Todo governo novo precisa ser entendido. Os analistas de personalidades procuram desvendar as pessoas que governam e os seus retratos psicológicos para saber os mistérios dos comportamentos futuros.
Exemplo: "Ministro tal gosta de jogar tênis, para jogar tênis é preciso ter a exata noção de onde colocar os pés, logo tem os pés no chão, será objetivo, direto"; "ministro tal gosta de vôlei, fica sempre pensando num saque, saque leva a bola para o alto, tendência de olhar para cima, logo, não tem os pés no chão, é enrolador e narcisista".
Enfim, futurologistas deitam e rolam, fazem horóscopos e mapas astrais, para saber quais os meses e dias bons para despachos e reivindicações.
Não têm nenhum compromisso lógico nem racional. Assim, não é de se desprezar detectar recomendações que envolvam fatores mágicos e a necessidade de vislumbrar aquela qualidade que Napoleão julgava essencial aos generais: ter sorte.
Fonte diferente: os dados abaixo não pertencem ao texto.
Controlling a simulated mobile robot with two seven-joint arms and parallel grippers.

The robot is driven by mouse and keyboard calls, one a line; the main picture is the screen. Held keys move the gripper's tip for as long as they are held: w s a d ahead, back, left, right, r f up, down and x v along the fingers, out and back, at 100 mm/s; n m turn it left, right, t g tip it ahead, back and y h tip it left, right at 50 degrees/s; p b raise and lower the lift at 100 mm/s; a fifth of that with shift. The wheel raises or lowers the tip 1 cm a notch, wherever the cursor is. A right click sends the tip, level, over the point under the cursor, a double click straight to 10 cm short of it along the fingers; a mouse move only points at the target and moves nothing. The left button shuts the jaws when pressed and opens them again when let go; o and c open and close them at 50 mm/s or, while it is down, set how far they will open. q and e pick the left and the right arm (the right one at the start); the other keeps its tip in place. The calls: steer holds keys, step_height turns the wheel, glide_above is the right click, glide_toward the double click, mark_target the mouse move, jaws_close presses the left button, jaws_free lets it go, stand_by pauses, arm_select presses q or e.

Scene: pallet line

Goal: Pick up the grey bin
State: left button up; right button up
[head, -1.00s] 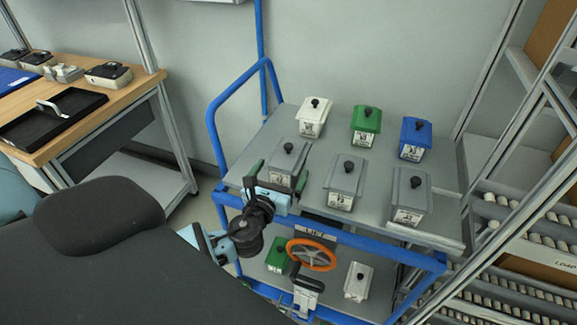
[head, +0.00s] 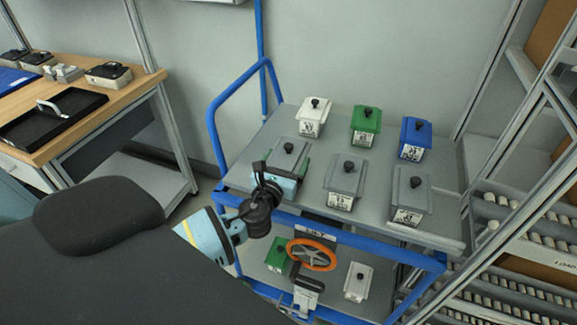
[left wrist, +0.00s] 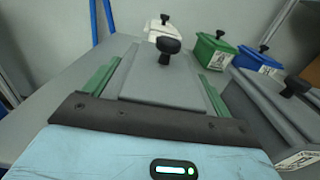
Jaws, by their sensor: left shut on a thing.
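A grey bin (head: 290,152) with a black knob stands at the front left of the cart's top shelf. My left gripper (head: 283,172) is shut on it, with its green fingers along both sides of the bin. In the left wrist view the grey bin (left wrist: 165,82) lies between the green fingers, its lid and knob facing up. Two more grey bins stand to its right, a middle one (head: 345,178) and a right one (head: 410,190). My right gripper is not in view.
White (head: 314,117), green (head: 365,124) and blue (head: 414,138) bins stand in the back row. The cart (head: 265,197) has a blue frame, an orange wheel (head: 311,254) and a lower shelf holding a green and a white bin. A wooden bench (head: 62,100) is at left.

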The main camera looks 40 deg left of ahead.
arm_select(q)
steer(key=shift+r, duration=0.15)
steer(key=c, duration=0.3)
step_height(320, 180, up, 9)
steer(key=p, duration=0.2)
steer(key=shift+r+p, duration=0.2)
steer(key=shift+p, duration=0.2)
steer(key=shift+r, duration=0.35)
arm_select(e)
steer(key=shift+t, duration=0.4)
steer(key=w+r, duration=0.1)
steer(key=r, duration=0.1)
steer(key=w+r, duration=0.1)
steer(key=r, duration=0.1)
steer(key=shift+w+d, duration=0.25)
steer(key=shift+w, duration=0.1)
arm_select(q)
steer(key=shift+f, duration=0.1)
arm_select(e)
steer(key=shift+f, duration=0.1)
Ministro, em reunião ministerial, não se deve sentar ao lado.
O Presidente, em geral, por canais que sempre são mantidos em grande sigilo, lê esses 'papers', que lhe são mandados por um amigo dileto, que a ele teve acesso, por prestígio de outro amigo que, por sua vez, é cliente especial dessa consultoria futurológica.
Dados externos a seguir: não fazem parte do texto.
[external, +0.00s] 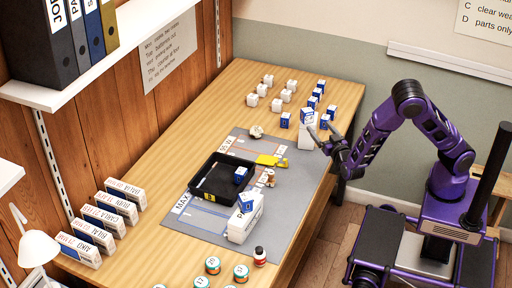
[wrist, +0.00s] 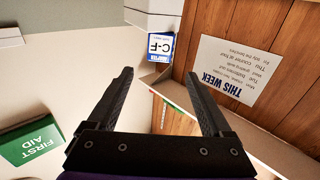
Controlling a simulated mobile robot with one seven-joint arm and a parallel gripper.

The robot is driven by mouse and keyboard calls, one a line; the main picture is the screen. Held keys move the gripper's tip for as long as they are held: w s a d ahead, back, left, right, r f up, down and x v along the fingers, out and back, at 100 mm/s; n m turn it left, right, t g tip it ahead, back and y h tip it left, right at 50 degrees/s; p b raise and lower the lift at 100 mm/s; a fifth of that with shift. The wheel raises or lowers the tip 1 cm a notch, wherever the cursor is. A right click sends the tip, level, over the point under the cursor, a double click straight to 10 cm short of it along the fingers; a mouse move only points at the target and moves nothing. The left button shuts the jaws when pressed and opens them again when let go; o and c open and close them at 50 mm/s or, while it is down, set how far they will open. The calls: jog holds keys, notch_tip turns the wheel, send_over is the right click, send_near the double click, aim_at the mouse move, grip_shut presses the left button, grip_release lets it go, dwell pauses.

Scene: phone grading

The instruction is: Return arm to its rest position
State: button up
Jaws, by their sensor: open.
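My gripper (external: 322,139) is at the end of my purple arm, raised near the right edge of the table in the external view. In the wrist view my gripper (wrist: 160,90) has its two black fingers spread wide with nothing between them. The wooden table (external: 215,105) lies to the left of my base. A white and blue box (external: 306,131) stands on the table close behind the fingertips in the picture; I cannot tell the exact gap.
A grey mat (external: 180,222) carries a black tray (external: 195,195) with a blue box, a yellow item (external: 268,160) and a white box (external: 243,222). Several small boxes stand at the table's far end. Jars stand near the front. A shelf (external: 98,82) with binders hangs upper left.

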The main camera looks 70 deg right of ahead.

Ao final, há sempre uma anotação importante: "Esses dados foram obtidos por fontes fidedignas e profissionais que têm larga experiência no ramo de como conhecer as pessoas, fazer previsões, detectar terremotos e outras calamidades naturais e humanas. Observamos, contudo, aos clientes, que essas informações são, exclusivamente, da conjuntura, e as coisas, caso aconteçam alguns imprevistos, poderão mudar a curto prazo e, a longo prazo, viabilizar-se um cenário diferente deste que agora se nos oferece".
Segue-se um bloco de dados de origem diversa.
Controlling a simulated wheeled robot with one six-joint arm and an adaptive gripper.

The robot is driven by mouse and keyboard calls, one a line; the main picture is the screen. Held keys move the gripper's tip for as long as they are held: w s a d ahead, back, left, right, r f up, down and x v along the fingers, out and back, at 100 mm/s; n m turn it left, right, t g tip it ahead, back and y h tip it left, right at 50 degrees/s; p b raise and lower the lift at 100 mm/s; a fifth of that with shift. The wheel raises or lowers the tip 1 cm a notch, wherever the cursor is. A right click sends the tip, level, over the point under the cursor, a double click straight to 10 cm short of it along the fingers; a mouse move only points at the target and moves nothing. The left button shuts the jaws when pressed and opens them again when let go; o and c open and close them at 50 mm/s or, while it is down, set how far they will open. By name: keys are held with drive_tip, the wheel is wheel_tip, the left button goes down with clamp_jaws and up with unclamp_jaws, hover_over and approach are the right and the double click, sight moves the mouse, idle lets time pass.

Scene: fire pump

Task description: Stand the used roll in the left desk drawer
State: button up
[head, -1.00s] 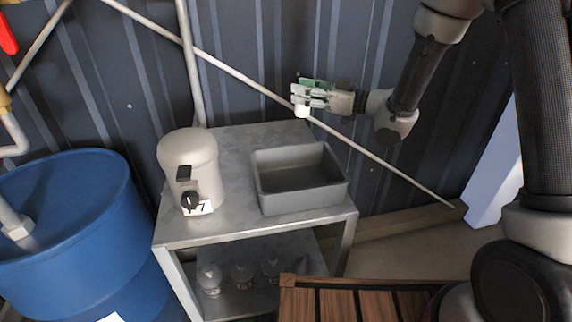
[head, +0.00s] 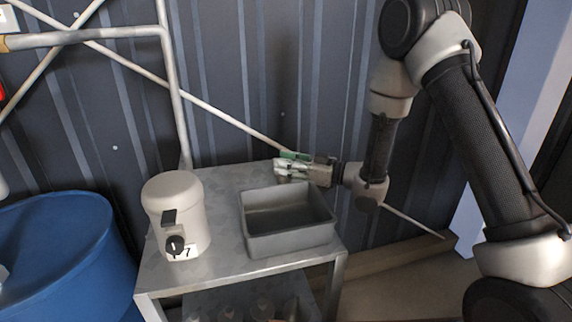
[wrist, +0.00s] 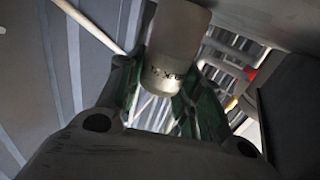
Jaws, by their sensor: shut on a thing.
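My gripper (head: 284,166) is at the back edge of a metal table, just behind a grey open bin. It is shut on a pale cylinder (wrist: 176,48), which shows in the wrist view between the green-lined fingers, with dark lettering near one end. I take this for the used roll, but cannot confirm it. No desk or drawer shows in these frames.
The grey bin (head: 290,240) looks empty and sits on the metal table (head: 215,272). A beige canister (head: 174,205) with a dark knob and the digit 7 stands left of it. A blue drum (head: 60,250) is at the left. A corrugated wall and slanting pipe are behind.

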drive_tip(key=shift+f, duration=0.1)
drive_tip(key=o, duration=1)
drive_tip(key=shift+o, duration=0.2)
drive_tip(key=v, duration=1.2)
Outra coisa que circula nos meandros do poder é a "informação confidencial" ou "um mexerico de cocheira". Aparece também, nos primeiros dias de governo, mensagens psicografadas, de Juscelino e Getúlio, que mandam recados aos presidentes, delatam pessoas, firmas, autoridades e não raro advertem contra alguns auxiliares, sem faltar uma sugestão misteriosa: "Há em seu redor um homem que o sr. não deve confiar: cuidado com ele". É uma desgraça, ficam todos sob suspeição, até que o presidente termina o mandato sem descobrir a ovelha negra.
Sempre estive vacinado contra essas e outras vicissitudes de quem governa. Uma coisa que sempre me intrigou foi a capacidade que têm esses papéis de ultrapassar as rígidas barreiras que cercam o presidente. Como tinha fama de supersticioso, recebi de "um amigo anônimo, que deseja muito seu êxito, a expressa recomendação de não comer pão nem tomar vitamina C às sextas-feiras". Por via das dúvidas, resolvi tomá-las aos sábados.
Por fim, os patriotas só pensam no bem público, e a melhor maneira de promovê-lo é advertir o presidente contra os políticos e exaltar as excelsas qualidades que ornam Sua Majestade.
Mas, esse cargo, a gente só sente a noção do seu perigo quando, a primeira vez que entra no automóvel presidencial, ouve o segurança anunciar à Central: "Águia em deslocamento para satélite". Você pergunta "Que Águia é essa?". Ele responde: "Águia é o PR". Só, então, você sabe que Águia é PR e satélite é Palácio do Planalto: sigla e o destino.